Events in Oaxaca have taken a turn for the worse (see here and here). A brief summary:
In a state in Mexico with little money, and not much of that going to public services, teachers hold their annual strike for better wages and against the imposition of fees on children who go to school.
The state government is less tractable this year, and has police attack the teacher's encampment on the zocalo in Oaxaca. The teachers, without guns, repel this attack.
A huge, loose network of popular groups pledge solidarity with the teachers, and the central demand of the movement - a demand supported by the majority of people in the state - becomes the resignation or removal of the corrupt governor.
At the same time, they begin setting up new forms of self-government, many directly based on or inspired by indigenous forms of local self-government, and creating a democratic coalition called the APPO, to push for broad changes in state and local government to begin respecting, and meeting the needs, of the population, which is majority indigenous and where many have long been excluded from exercising power and left in poverty.
The state government, while ceasing to function in almost all normal respects, wages a low-intensity dirty war against the rebellious population through police officers in plain clothes and, well, thugs. They kill at least thirteen people over the course of the half-year since the people's uprising began, and the government ceased to function (while the governor who precipitated the rebellion refuses to leave). Meanwhile, the protesters, who have put up barricades in the city of Oaxaca to fend off these attacks, kill no one.
A central part of the struggle, from the start, is control of and access to information. The police destroyed the teacher's small mobile radio station in the initial attack, and student allies soon began broadcasting from a public university. Supporters of the movement took over a number of government and commercial radio stations, and while state and private security forces have struck back and knocked some stations off the air, the movement is giving voice to a people long excluded from public conversation.
The thirteenth person that the ruling PRI-affiliated attackers kill is an independent, activist journalist from the United States, Brad Will of Indymedia. Days later, the Mexican federal government sends militarized police into the state. They do not go after the murderers, but instead use tanks and force to try to dislodge the nonviolent social movements from the city of Oaxaca. At least one boy is killed by a federal police tear-gas canister.

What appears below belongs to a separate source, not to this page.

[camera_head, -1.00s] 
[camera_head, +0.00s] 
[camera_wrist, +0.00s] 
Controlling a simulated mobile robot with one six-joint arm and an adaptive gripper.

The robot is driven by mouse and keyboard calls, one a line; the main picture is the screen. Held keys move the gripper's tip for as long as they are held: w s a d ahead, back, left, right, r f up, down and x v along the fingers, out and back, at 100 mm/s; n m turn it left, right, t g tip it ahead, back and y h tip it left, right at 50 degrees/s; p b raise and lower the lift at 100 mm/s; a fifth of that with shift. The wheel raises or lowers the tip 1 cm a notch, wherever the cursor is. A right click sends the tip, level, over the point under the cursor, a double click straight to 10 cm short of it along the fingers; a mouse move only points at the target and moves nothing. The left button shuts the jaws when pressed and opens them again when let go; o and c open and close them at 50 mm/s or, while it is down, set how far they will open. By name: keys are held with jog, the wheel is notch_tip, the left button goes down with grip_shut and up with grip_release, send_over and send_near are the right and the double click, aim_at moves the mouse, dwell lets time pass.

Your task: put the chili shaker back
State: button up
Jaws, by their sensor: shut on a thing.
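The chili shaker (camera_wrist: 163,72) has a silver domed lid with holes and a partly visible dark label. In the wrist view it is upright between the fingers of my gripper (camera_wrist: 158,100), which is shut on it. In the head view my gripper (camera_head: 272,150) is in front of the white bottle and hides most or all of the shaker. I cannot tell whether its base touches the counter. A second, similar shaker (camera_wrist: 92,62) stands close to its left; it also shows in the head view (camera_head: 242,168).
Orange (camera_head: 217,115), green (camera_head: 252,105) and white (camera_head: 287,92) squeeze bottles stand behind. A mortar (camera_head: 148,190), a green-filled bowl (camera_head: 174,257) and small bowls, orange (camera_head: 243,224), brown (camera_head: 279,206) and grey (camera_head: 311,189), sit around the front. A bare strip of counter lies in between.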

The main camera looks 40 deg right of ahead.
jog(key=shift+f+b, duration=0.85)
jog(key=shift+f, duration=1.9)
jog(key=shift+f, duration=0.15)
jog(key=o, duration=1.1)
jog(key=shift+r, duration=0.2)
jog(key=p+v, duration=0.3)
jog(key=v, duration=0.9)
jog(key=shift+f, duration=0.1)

This disaster has been going on for months, but only recently have a couple of reports shown up in the U.S. media (no doubt because the violent invasion has caused Mexican stocks and the peso to drop); as per usual the reporting (see this article by Mark Stevenson) is misleading in the extreme. You know the routine by now. First, follow the "he said she said" blueprint---in particular, for God's sake, don't explicitly contrast the number (in the dozens) of (relatively) wealthy elite bemoaning the lack of tourist income with the number (in the thousands) of protesters willing to put their lives on the line today for a decent and unharrassed life in the future. Second, leave out crucial information---in particular, don't say who was responsible for the killing of Brad Will, which killing is being cited as grounds for "stopping the violence" by sending in the riot troops. Third, last but not least, paint the protesters (appropriate subtext intact, of course) as crazed wackos, silly kids, and Dark Others on a tear:
The protests began as a teachers strike but quickly spiraled into chaos as anarchists, students and Indian groups seized the plaza and barricaded streets to demand Ruiz's ouster.
This video of the invasion tells a more accurate story. Cast your eye upon the row upon row of Darth Vaderian riot police, inexorably marching down upon the unarmed and unresisting protestors, beating their shields with their clubs in unison and backed up by a row of tank-like vehicles each as big as a two-story house. We've seen those outfits before, of course, in Palestine, Seattle, Vancouver, Portland, and elsewhere where those in power have realized that when metal meets flesh, the laws of physics are typically on their side.
Among the more pathetic scenes are women pleading with the riot police ("No puedes massacre a su jente!"---"You can't massacre your people!"). These pleadings seemed to have little impact, perhaps because, following recent global trend, the "police" might well be mercenaries who could care less about the people they are violently oppressing. Still, for the moment, the thugs at least are human. Imagine what protest will be like when their jobs get outsourced---in five, ten years?---to robots of war.